UK island could harness tidal energy

A new study has revealed the potential benefits of the UK’s Isle of Wight adopting tidal power as a renewable energy source.

Published in the Applied Energy journal, the study focuses on the Island and its plans to generate as much renewable energy as it consumes, and achieve net-zero emissions, by 2040.

To achieve this, it will need to find ways to generate an average of 136 megawatts (MW) of electricity through clean energy to meet its future projected annual demand.

The Island’s primary source of power is currently a gas-fired power station and while solar power generates 80MW, plans for a nearby offshore wind farm were refused in 2015 on the grounds of its perceived visual impact.

However, according to the study, the island’s tidal stream potential, meanwhile, has not been fully explored.

The study was led by Dr Danny Coles at the University of Plymouth – working with the European Marine Energy Centre, Hydrowing, Perpetuus Tidal Energy Centre, and the University of Edinburgh.

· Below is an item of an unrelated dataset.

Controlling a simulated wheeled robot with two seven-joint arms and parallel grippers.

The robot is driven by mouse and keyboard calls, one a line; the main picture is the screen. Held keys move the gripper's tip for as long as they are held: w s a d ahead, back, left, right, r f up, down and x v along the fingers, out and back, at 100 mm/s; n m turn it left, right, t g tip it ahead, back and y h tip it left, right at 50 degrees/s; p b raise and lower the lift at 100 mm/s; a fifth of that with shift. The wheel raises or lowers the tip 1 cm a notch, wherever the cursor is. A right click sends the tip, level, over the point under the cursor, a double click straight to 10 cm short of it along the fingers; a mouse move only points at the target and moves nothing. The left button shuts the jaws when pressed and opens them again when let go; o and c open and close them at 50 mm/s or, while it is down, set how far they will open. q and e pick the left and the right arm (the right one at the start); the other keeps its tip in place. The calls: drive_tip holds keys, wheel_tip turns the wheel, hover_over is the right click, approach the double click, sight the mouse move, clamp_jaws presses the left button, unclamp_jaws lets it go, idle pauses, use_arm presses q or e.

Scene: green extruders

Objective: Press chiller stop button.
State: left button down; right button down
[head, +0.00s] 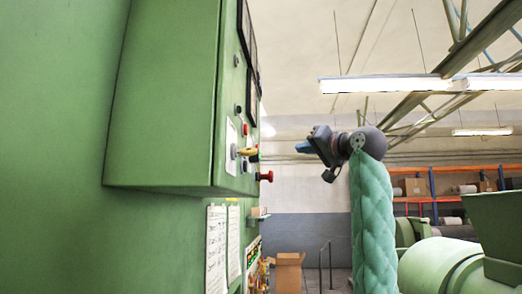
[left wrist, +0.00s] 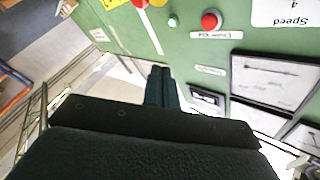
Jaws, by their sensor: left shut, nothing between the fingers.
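The control panel (head: 231,100) is on the side of a green cabinet and is seen almost edge-on in the head view. In the left wrist view the panel (left wrist: 195,50) appears upside down. It carries a red button (left wrist: 211,20) with a white label beside it, too small to read surely, and a small green button (left wrist: 172,21). I cannot tell for certain which is the chiller stop. My left gripper (head: 302,147) is shut and empty, its blue fingers pointing toward the panel with a gap between. The fingers also show in the left wrist view (left wrist: 161,73). My right gripper is not in view.
A red mushroom knob (head: 266,176) and a yellow-and-black switch (head: 247,151) stick out from the panel. Paper sheets (head: 216,248) hang below the cabinet. A cardboard box (head: 289,272) stands on the far floor. Green machinery (head: 438,265) is at the right.

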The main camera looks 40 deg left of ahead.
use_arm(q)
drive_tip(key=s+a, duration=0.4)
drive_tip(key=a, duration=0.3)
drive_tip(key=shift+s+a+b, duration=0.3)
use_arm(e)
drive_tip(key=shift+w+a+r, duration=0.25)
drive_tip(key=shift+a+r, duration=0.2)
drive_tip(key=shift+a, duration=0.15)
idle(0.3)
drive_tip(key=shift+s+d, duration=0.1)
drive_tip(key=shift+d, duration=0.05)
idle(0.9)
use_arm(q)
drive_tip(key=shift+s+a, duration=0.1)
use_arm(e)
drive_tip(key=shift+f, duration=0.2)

“Tidal stream energy provides a predictable, reliable source of renewable power that, if harnessed, can complement the variability of wind and solar,” said Dr Coles.

“Unlike wind and sun, the tides are present every day of the year. Our results show that adopting a combination of all three can reduce reliance on imported power and volatile prices.”

The research already is being used by the Isle of Wight Council and Scottish & Southern Electricity Networks to assess the scope of work needed for grid upgrades on the Isle of Wight.

The results are also being used by Scotia Gas Networks (SGN) in a whole-system study that builds on the research builds on the research and focuses on the Island’s entire electricity system.